Si Pansy et Chantelle sont sœurs, tout dans leur personnalité les oppose. Pansy est rongée par la douleur physique et mentale et son rapport au monde ne passe que par la colère et la confrontation. Ecorchée vive, Pansy se fâche, tout le temps, avec tout le monde, et tout particulièrement avec son mari Curtley et leur fils Moses. Curtley ne sait plus comment la gérer, tandis que Moses vit dans son propre monde. Chantelle, elle, est tout le contraire de sa sœur. Dans son salon de coiffure, elle est la confidente bienveillante et amusée de ses clientes, et entretient une relation complice avec ses deux filles. Lors de la fête des mères, la famille se réunit. L’occasion, peut-être, pour les deux sœurs de se parler… car seule Chantelle, la comprend et peut peut-être l’aider.
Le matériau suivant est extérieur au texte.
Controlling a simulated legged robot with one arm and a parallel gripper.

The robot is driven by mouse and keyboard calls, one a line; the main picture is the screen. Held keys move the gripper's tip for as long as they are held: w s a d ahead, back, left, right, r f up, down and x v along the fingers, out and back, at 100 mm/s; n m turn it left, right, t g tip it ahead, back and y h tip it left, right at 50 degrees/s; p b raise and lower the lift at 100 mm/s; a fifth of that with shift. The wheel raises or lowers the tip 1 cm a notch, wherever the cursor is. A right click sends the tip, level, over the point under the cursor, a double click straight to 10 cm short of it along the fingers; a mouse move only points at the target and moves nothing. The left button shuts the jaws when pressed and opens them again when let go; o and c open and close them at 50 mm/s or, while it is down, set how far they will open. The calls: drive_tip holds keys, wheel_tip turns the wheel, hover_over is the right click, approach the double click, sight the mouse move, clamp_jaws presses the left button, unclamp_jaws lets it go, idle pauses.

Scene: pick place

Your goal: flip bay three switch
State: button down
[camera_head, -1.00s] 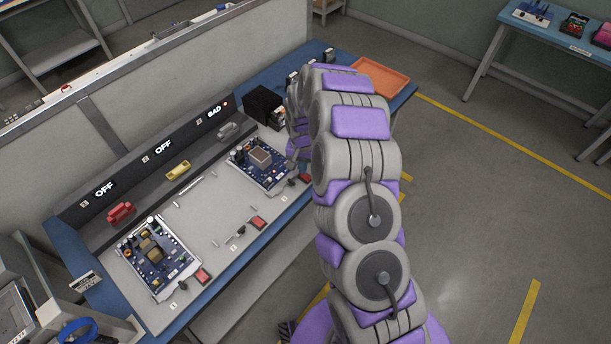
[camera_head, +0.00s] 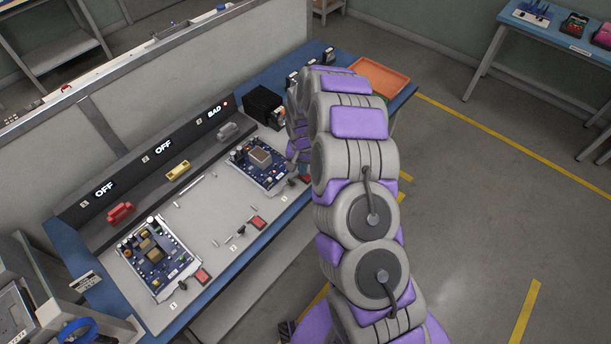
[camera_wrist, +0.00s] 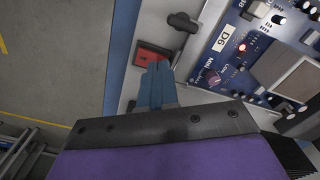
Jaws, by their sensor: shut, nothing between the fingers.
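Bay three is the far-right bay of the bench, with a blue circuit board (camera_head: 258,162) under a sign (camera_head: 214,112) reading BAD with a red light. Its red switch (camera_wrist: 150,55) sits at the bench's front edge in the wrist view, partly covered by my fingers. A black lever (camera_wrist: 183,22) stands beside it. My gripper (camera_wrist: 159,70) is shut and empty, with its blue-grey fingertips over the near edge of the red switch; I cannot tell whether they touch. In the head view my arm hides most of the gripper.
The board marked D6 (camera_wrist: 250,45) lies right of the fingers in the wrist view. The middle bay (camera_head: 205,210) holds no board; the left bay has one (camera_head: 155,255). An orange tray (camera_head: 380,80) stands at the bench's far end. Open floor (camera_head: 480,220) lies right.

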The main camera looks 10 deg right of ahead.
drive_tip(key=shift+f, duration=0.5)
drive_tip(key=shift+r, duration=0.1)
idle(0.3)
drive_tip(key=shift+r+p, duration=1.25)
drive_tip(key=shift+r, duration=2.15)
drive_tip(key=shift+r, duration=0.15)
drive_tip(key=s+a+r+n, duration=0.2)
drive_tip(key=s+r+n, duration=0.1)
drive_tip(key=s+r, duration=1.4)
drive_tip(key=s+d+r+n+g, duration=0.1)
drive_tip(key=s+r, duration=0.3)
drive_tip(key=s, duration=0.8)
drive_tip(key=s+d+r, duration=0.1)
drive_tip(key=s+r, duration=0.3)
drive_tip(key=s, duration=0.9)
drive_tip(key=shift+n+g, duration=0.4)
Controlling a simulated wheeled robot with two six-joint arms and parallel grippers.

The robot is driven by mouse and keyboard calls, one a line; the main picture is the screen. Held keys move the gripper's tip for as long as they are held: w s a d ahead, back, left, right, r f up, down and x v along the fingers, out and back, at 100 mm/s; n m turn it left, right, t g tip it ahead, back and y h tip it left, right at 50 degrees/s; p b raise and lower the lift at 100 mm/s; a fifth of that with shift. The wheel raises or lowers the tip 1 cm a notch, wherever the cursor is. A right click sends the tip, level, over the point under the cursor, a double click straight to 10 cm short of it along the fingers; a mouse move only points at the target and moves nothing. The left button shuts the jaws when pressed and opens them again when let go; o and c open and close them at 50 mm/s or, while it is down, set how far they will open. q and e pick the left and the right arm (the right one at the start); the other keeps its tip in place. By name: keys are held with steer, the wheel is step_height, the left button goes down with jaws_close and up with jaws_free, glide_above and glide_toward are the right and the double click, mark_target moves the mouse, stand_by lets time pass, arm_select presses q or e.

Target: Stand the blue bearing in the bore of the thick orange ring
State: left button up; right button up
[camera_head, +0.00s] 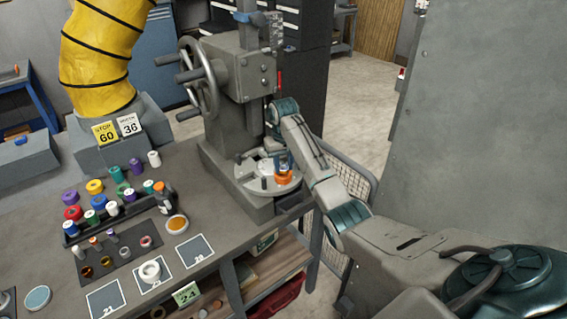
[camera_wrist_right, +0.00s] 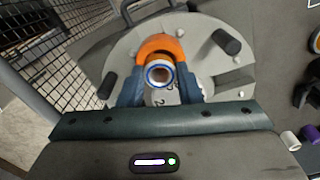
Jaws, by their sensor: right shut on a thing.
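The thick orange ring (camera_head: 283,178) lies on the round grey plate (camera_head: 254,184) of the press, towards its right side. In the right wrist view the orange ring (camera_wrist_right: 160,43) shows behind the fingertips. My right gripper (camera_head: 282,160) is over the ring, reaching in from the right. It is shut on the blue bearing (camera_wrist_right: 150,75), a small sleeve with a blue rim and a brownish inside, between its two fingertips. The bearing overlaps the ring in this view; whether its lower end is inside the bore is hidden. My left gripper is not in view.
The grey press (camera_head: 238,95) with its handwheel (camera_head: 198,77) stands behind the plate. Dark pegs (camera_wrist_right: 226,41) stick up from the plate near the ring. Several coloured rings and cylinders stand on the bench at left, by numbered squares (camera_head: 195,250). A mesh guard (camera_head: 350,185) is at right.

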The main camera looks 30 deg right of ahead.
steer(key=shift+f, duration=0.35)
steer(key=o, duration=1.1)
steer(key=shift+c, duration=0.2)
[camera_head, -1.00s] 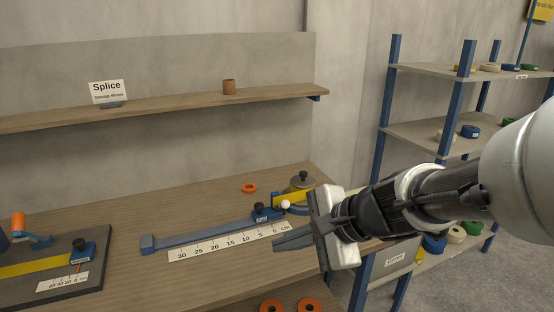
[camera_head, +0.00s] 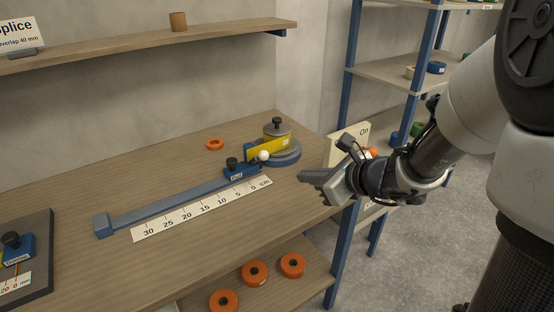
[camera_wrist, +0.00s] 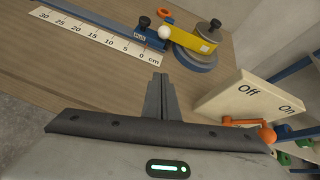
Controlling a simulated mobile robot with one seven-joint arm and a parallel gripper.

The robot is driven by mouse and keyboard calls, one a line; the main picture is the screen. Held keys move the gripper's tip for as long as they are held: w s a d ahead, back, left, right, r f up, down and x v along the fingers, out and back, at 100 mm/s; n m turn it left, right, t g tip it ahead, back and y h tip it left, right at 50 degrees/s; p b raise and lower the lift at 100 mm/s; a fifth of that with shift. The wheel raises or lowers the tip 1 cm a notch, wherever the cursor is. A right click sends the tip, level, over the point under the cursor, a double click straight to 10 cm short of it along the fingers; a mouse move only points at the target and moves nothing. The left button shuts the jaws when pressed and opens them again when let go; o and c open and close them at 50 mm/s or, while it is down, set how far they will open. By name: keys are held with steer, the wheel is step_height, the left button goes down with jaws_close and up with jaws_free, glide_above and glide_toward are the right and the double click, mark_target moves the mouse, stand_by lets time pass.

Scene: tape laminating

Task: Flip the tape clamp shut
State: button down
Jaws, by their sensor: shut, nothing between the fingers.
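A blue clamp block (camera_head: 240,170) with a black knob sits at the right end of a blue rail on the bench. A white ball (camera_head: 263,155) stands at its right side, beside yellow tape (camera_head: 268,149). In the wrist view the clamp block (camera_wrist: 140,31) and white ball (camera_wrist: 165,32) show at the top. I cannot tell whether the clamp is open. My gripper (camera_head: 303,178) is shut and empty, right of the clamp and apart from it, near the bench's right edge. Its fingertips (camera_wrist: 159,79) point towards the ruler's zero end in the wrist view.
A round tape holder (camera_head: 282,155) stands behind the clamp. A ruler strip (camera_head: 200,208) lies in front of the rail (camera_head: 165,207). An Off/On box (camera_wrist: 245,98) with an orange ball lever is right of my gripper. An orange ring (camera_head: 215,144) lies behind the rail.

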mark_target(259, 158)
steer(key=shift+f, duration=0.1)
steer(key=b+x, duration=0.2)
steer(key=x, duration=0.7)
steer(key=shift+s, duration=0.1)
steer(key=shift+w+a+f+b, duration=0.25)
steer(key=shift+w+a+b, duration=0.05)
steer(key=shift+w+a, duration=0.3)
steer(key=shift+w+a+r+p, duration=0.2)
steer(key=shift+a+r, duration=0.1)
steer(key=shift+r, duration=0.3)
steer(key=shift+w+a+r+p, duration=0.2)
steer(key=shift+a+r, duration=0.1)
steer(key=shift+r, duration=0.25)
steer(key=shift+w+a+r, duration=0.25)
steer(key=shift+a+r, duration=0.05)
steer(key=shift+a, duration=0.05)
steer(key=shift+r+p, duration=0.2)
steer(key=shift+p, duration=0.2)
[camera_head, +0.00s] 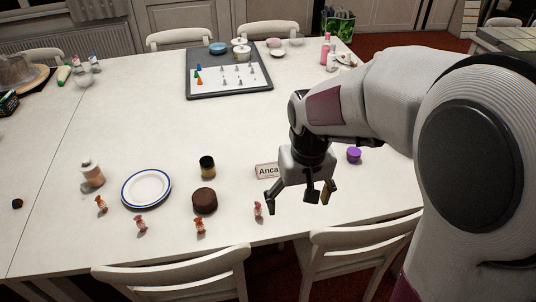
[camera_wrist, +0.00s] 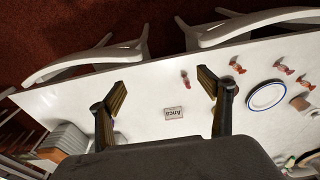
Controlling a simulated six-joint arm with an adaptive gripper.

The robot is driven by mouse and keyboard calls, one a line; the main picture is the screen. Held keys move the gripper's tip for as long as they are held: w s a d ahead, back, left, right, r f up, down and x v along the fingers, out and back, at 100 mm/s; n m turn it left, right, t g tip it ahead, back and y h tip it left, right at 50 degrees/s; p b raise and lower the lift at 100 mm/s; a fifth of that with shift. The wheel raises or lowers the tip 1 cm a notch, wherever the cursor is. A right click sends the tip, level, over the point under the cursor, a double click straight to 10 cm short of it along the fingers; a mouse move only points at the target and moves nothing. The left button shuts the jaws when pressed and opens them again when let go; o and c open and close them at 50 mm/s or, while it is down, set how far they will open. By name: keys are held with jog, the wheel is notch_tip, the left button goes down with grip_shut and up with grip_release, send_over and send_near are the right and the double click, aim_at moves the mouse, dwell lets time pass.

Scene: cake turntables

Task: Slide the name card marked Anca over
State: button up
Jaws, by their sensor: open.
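The name card marked Anca (camera_head: 267,171) stands on the white table, partly hidden behind my gripper in the head view. In the wrist view the card (camera_wrist: 173,113) lies between the two fingers in the picture, small and below them, with its lettering upside down. My gripper (camera_head: 301,196) is open and empty, pointing down over the table just to the right of the card in the head view. Its two fingers (camera_wrist: 161,90) are spread wide in the wrist view. I see no contact between the fingers and the card.
A wrapped candy (camera_head: 258,210), a brown round cake (camera_head: 204,201), a dark jar (camera_head: 207,167) and a blue-rimmed plate (camera_head: 146,189) are left of the gripper. A purple jar (camera_head: 354,155) is to its right. Chairs (camera_head: 178,277) line the near edge. The table beyond the card is clear up to a game tray (camera_head: 229,93).

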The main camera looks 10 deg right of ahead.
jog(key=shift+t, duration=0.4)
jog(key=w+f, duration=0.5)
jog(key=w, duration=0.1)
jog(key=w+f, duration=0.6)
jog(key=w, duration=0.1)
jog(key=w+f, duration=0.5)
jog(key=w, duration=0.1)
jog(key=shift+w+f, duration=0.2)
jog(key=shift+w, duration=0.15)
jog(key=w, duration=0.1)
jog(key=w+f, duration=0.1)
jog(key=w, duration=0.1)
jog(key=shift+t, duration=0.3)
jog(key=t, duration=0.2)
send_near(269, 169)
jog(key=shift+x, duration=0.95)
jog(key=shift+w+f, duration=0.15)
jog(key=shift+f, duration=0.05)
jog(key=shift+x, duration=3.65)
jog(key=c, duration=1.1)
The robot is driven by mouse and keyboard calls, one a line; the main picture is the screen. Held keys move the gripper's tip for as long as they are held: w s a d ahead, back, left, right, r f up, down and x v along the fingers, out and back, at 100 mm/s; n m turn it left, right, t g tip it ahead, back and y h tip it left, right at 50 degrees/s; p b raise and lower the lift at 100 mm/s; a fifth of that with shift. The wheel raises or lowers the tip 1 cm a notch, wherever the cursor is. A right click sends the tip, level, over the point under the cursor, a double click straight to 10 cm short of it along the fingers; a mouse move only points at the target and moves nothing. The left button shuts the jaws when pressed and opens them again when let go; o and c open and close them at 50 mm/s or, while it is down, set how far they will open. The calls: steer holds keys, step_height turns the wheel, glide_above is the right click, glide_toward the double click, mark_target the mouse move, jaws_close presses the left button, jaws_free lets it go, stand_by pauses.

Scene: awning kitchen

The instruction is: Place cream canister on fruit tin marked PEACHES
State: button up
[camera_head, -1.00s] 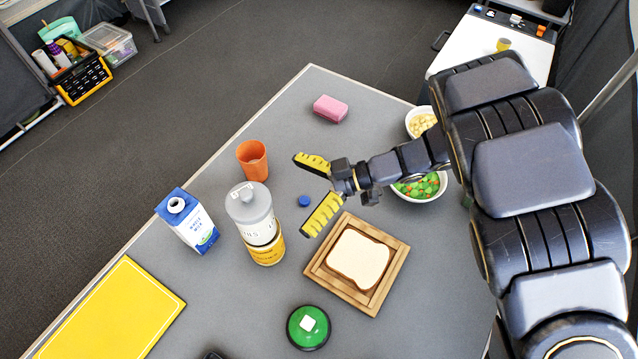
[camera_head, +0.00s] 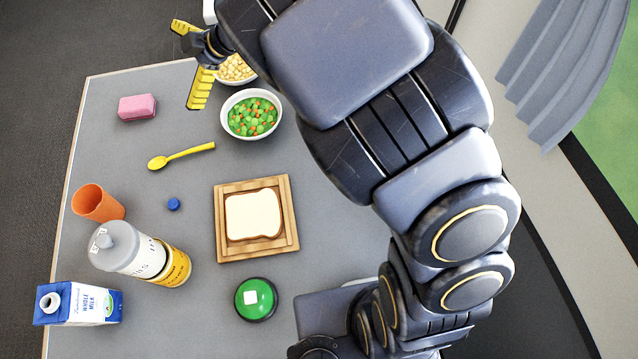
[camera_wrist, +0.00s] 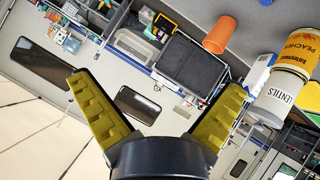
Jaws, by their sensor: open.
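The cream canister (camera_head: 143,257), with a grey lid and part of its lettering showing, stands on top of the yellow fruit tin (camera_head: 178,268). In the wrist view the canister (camera_wrist: 278,100) reads LENTILS and the tin (camera_wrist: 299,50) reads PEACHES; the picture is turned over, with the canister against the tin's top end. They look aligned. My gripper (camera_head: 183,67) is open and empty, beyond the table's far edge near the bowls, well apart from the stack. Its two yellow fingers (camera_wrist: 158,85) are spread in the wrist view with nothing between them.
An orange cup (camera_head: 98,203) and a milk carton (camera_head: 80,303) stand close to the stack. A blue cap (camera_head: 174,204), yellow spoon (camera_head: 181,156), bread on a wooden board (camera_head: 226,250), green button (camera_head: 254,312), pink sponge (camera_head: 137,107) and vegetable bowl (camera_head: 252,113) are also on the table.

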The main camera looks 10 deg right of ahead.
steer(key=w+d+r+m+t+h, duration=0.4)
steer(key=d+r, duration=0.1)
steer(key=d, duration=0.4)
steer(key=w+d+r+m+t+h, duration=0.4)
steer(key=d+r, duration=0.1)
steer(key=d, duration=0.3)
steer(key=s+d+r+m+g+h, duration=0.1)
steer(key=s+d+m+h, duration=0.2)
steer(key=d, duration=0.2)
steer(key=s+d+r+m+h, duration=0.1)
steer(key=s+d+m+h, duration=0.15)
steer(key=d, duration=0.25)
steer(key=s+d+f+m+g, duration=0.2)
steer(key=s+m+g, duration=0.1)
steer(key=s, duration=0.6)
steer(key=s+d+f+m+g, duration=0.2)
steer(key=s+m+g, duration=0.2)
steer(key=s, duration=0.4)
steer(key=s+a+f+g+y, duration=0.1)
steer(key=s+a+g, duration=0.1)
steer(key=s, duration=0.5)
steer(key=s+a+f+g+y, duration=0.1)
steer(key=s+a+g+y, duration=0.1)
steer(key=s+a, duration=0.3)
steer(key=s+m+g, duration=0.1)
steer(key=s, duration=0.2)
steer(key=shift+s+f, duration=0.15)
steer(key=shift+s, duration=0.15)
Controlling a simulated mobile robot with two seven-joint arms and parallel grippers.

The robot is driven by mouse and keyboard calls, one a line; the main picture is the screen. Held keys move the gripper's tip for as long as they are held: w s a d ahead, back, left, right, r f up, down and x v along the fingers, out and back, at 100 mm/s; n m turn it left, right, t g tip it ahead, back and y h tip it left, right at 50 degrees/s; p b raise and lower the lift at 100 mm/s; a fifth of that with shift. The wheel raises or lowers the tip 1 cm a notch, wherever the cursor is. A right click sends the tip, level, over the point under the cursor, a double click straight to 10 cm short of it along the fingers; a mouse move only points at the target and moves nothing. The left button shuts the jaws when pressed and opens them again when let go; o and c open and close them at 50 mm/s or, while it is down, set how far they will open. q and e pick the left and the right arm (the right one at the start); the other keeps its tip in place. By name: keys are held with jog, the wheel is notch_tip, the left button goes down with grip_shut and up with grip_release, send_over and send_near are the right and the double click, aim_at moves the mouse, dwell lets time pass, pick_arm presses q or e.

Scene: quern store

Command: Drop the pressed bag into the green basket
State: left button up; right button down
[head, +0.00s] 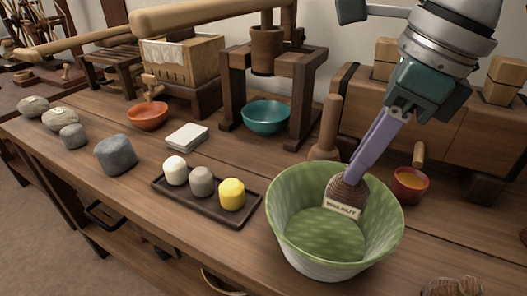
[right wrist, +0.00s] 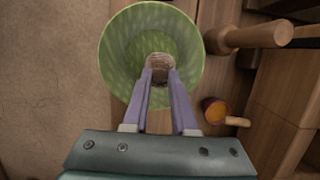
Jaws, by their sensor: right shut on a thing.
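The green basket (head: 290,235) is a round, tapering tub at the front right of the bench, and it also fills the top of the right wrist view (right wrist: 115,45). The pressed bag (head: 350,188) is brown and woven with a pale printed label. It hangs inside the basket's mouth, toward the back right of its interior. My right gripper (head: 354,170) reaches down from the upper right, its purple fingers shut on the top of the bag. The bag (right wrist: 159,61) shows between the fingertips from above. I cannot tell whether the bag touches the basket's floor. My left gripper is out of view.
A teal bowl (head: 266,115) sits under a wooden press (head: 300,62).

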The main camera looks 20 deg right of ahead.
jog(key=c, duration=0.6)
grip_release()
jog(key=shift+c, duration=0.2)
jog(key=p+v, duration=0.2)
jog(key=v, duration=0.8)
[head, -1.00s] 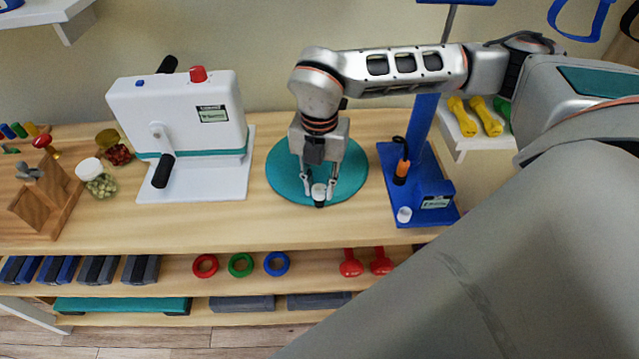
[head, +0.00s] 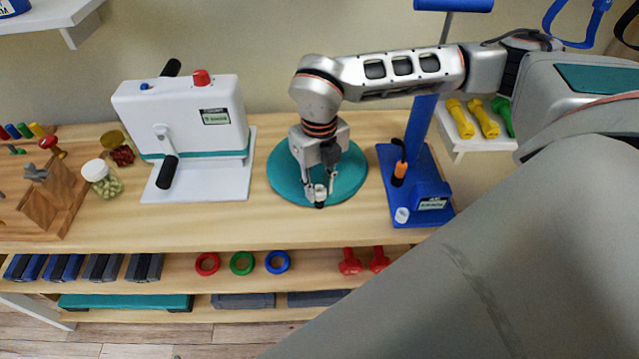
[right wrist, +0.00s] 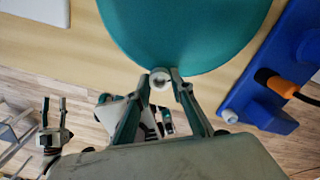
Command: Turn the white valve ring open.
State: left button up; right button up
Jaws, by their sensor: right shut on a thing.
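The white valve ring (head: 320,191) sits at the front edge of a round teal cushion (head: 350,174) on the wooden bench. My right gripper (head: 320,188) points down at it, with one finger on each side, shut on the ring. In the right wrist view the ring (right wrist: 160,78) shows between the fingertips, with a dark centre, at the cushion's edge (right wrist: 185,60). How far the ring has turned cannot be told. My left gripper (right wrist: 54,106) shows small in the right wrist view, over the floor, its fingers apart and empty.
A white hand-crank machine (head: 185,115) stands left of the cushion. Jars and a wooden block are at far left. The bench front is clear.

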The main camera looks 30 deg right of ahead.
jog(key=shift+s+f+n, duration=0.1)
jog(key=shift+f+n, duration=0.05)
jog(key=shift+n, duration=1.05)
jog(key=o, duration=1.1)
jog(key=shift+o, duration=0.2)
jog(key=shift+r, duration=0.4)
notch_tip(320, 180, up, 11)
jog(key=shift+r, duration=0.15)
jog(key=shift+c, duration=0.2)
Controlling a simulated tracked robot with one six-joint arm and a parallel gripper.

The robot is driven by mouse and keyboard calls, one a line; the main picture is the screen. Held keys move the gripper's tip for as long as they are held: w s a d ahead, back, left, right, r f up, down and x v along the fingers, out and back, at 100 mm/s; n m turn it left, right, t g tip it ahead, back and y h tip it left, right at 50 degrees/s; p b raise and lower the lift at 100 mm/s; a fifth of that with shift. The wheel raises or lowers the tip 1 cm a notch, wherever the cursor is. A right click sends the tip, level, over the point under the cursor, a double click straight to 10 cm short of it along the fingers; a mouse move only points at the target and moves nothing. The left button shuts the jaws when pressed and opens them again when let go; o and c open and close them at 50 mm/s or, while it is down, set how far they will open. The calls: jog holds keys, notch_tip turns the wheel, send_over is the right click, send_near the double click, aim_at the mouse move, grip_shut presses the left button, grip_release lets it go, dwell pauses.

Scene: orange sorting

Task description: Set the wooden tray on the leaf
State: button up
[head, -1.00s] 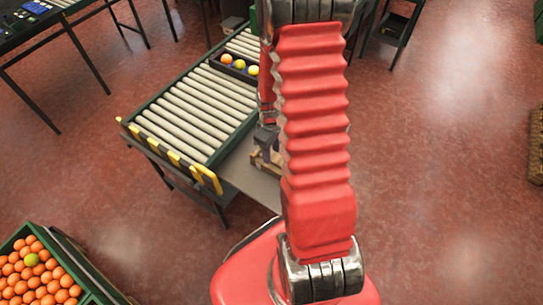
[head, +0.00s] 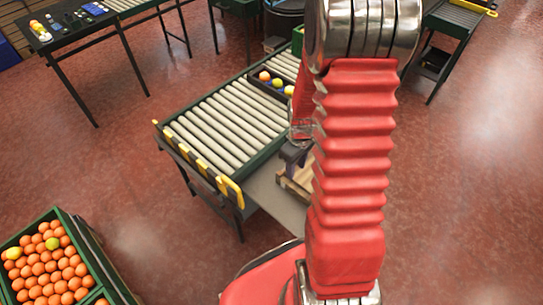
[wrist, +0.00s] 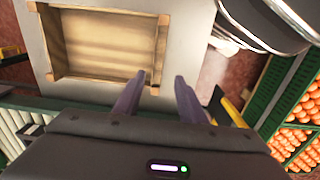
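The wooden tray (wrist: 110,45), a shallow empty box with low walls, shows in the wrist view. It appears to lie flat on the pale grey leaf (wrist: 199,25). In the head view the tray (head: 294,187) is partly hidden behind my red arm, over the grey leaf (head: 262,190) at the conveyor's near end. My gripper (wrist: 162,80) is open, with its two purple-grey fingers apart at the tray's near right corner. One fingertip overlaps the tray's inside and the other is outside its right wall. A visible gap remains. The head view shows the gripper (head: 294,152) just above the tray.
The roller conveyor (head: 215,125) has yellow-and-black stops (head: 205,166) along its near end and a dark tray of fruit (head: 268,87) farther back. A green crate of oranges (head: 45,265) stands at lower left. Open red floor lies at right.

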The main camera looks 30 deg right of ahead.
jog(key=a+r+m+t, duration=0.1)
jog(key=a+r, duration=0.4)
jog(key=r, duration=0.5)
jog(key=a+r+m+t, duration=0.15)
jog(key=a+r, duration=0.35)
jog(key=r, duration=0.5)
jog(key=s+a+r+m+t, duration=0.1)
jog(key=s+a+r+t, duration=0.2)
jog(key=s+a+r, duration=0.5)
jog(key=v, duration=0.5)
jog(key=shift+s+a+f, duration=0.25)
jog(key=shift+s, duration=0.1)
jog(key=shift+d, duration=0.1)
Né le 20 février 1943 au Royaume-Uni, Mike Leigh est d’abord un homme de théâtre. Metteur en scène, réalisateur, auteur et scénariste britannique, se destinant d’abord au métier d’acteur, Mike Leigh a étudié à la Royal Academy of Dramatic Art Schools à Londres, au Central Art Schools puis à la London Film School. Il écrit et monte plus de vingt pièces de théâtre tout en travaillant pour la télévision (Channel Four et la BBC). En 1971, il réalise son premier long métrage, Bleak Moments, adapté d’un de ses spectacles et pour lequel il remporte le Léopard d’or au festival de Locarno, la première des innombrables sélections et récompenses qu’il obtiendra avec ses œuvres au cours de sa carrière comme : le Prix de la mise en scène à Cannes en 1993 pour Naked, doublé du Prix d’interprétation masculinepour David Thewlis, qui apportera la reconnaissance internationale au cinéaste, la Palme d’or en 1996 avec Secrets et Mensonges (Secrets and Lies) avec Marianne Jean-Baptiste, Timothy Spall et Brenda Blethyn qui obtiendra également le Prix d’interprétation féminine, ou encore le Lion d’or à Venise en 2004 pour Vera Drake.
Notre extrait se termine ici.